We use rule removal, following [Kop12, Theorem 2.23].

This gives the following requirements (possibly using Theorems 2.25 and 2.26 in [Kop12]):

  and(true, true) >? true 
  and(true, false) >? false 
  and(false, true) >? false 
  and(false, false) >? false 
  or(true, true) >? true 
  or(true, false) >? true 
  or(false, true) >? true 
  or(false, false) >? false 
  forall(F, nil) >? true 
  forall(F, cons(X, Y)) >? and(F X, forall(F, Y)) 
  forsome(F, nil) >? false 
  forsome(F, cons(X, Y)) >? or(F X, forsome(F, Y)) 

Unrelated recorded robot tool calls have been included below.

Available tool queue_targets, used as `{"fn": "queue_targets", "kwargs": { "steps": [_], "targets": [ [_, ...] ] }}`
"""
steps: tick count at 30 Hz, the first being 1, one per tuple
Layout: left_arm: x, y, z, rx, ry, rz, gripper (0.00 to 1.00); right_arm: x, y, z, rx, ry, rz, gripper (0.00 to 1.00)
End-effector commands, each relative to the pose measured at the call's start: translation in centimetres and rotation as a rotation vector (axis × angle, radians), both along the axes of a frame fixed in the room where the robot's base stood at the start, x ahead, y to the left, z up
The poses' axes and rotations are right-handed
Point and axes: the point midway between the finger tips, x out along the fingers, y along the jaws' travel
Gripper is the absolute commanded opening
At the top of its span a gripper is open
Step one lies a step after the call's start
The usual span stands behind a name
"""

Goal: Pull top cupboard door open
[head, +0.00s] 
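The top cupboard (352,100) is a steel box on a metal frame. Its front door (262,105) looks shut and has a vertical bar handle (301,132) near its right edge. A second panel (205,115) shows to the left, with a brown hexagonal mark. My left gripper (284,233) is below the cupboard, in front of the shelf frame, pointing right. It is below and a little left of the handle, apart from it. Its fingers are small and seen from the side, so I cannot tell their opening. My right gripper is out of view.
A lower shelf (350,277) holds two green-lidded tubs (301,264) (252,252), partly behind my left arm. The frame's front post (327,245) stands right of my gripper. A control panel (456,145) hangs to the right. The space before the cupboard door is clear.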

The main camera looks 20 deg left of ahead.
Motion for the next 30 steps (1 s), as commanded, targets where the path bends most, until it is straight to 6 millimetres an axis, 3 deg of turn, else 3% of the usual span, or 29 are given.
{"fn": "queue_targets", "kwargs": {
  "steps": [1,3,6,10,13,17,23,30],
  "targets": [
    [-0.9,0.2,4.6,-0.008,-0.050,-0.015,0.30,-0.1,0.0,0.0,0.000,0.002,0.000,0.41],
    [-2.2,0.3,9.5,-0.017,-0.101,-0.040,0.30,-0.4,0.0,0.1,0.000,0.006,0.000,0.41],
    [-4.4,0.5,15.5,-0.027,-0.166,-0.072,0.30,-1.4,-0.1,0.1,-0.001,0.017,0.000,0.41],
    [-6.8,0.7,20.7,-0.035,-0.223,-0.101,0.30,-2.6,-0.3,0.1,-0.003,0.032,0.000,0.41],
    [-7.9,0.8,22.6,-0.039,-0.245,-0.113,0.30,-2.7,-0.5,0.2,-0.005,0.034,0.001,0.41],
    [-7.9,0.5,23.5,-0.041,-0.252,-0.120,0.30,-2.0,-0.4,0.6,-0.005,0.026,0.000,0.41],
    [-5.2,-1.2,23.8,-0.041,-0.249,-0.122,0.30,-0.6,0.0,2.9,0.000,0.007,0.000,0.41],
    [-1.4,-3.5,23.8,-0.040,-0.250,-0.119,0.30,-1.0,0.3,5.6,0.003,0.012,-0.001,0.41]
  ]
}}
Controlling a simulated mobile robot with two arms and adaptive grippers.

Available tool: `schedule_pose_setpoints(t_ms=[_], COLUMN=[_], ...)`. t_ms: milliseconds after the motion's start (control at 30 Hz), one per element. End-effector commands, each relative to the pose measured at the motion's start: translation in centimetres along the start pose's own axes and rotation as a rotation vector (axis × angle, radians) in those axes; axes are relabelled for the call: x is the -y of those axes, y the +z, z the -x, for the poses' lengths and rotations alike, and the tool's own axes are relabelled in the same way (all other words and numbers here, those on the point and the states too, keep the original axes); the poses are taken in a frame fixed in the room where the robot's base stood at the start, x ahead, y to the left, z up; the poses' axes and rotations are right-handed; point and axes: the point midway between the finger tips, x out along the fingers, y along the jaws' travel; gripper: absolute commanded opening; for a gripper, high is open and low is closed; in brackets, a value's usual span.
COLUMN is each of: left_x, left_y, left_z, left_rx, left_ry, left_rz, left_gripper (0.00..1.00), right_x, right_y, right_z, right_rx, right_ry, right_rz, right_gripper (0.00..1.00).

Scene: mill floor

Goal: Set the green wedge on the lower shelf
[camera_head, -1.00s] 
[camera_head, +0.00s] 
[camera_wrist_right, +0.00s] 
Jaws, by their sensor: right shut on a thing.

We orient these requirements with a polynomial interpretation in the natural numbers.

The following interpretation satisfies the requirements:

  and = \y0y1.2 + y0 + y1 
  cons = \y0y1.3 + 3y0 + 3y1 
  false = 0 
  forall = \G0y1.3y1 + G0(0) + G0(y1) + 3y1G0(y1) 
  forsome = \G0y1.3y1 + 3y1G0(y1) + 3G0(y1) 
  nil = 3 
  or = \y0y1.2 + y0 + 2y1 
  true = 0 

Using this interpretation, the requirements translate to:

  [[and(true, true)]] = 2 > 0 = [[true]] 
  [[and(true, false)]] = 2 > 0 = [[false]] 
  [[and(false, true)]] = 2 > 0 = [[false]] 
  [[and(false, false)]] = 2 > 0 = [[false]] 
  [[or(true, true)]] = 2 > 0 = [[true]] 
  [[or(true, false)]] = 2 > 0 = [[true]] 
  [[or(false, true)]] = 2 > 0 = [[true]] 
  [[or(false, false)]] = 2 > 0 = [[false]] 
  [[forall(_F0, nil)]] = 9 + F0(0) + 10F0(3) > 0 = [[true]] 
  [[forall(_F0, cons(_x1, _x2))]] = 9 + 9x1 + 9x2 + F0(0) + 9x1F0(3 + 3x1 + 3x2) + 9x2F0(3 + 3x1 + 3x2) + 10F0(3 + 3x1 + 3x2) > 2 + x1 + 3x2 + F0(0) + F0(x1) + F0(x2) + 3x2F0(x2) = [[and(_F0 _x1, forall(_F0, _x2))]] 
  [[forsome(_F0, nil)]] = 9 + 12F0(3) > 0 = [[false]] 
  [[forsome(_F0, cons(_x1, _x2))]] = 9 + 9x1 + 9x2 + 9x1F0(3 + 3x1 + 3x2) + 9x2F0(3 + 3x1 + 3x2) + 12F0(3 + 3x1 + 3x2) > 2 + x1 + 6x2 + F0(x1) + 6x2F0(x2) + 6F0(x2) = [[or(_F0 _x1, forsome(_F0, _x2))]] 

We can thus remove the following rules:

  and(true, true) => true 
  and(true, false) => false 
  and(false, true) => false 
  and(false, false) => false 
  or(true, true) => true 
  or(true, false) => true 
  or(false, true) => true 
  or(false, false) => false 
  forall(F, nil) => true 
  forall(F, cons(X, Y)) => and(F X, forall(F, Y)) 
  forsome(F, nil) => false 
  forsome(F, cons(X, Y)) => or(F X, forsome(F, Y)) 

All rules were succesfully removed.  Thus, termination of the original system has been reduced to termination of the beta-rule, which is well-known to hold.


+++ Citations +++

[Kop12]  C. Kop.  Higher Order Termination.  PhD Thesis, 2012.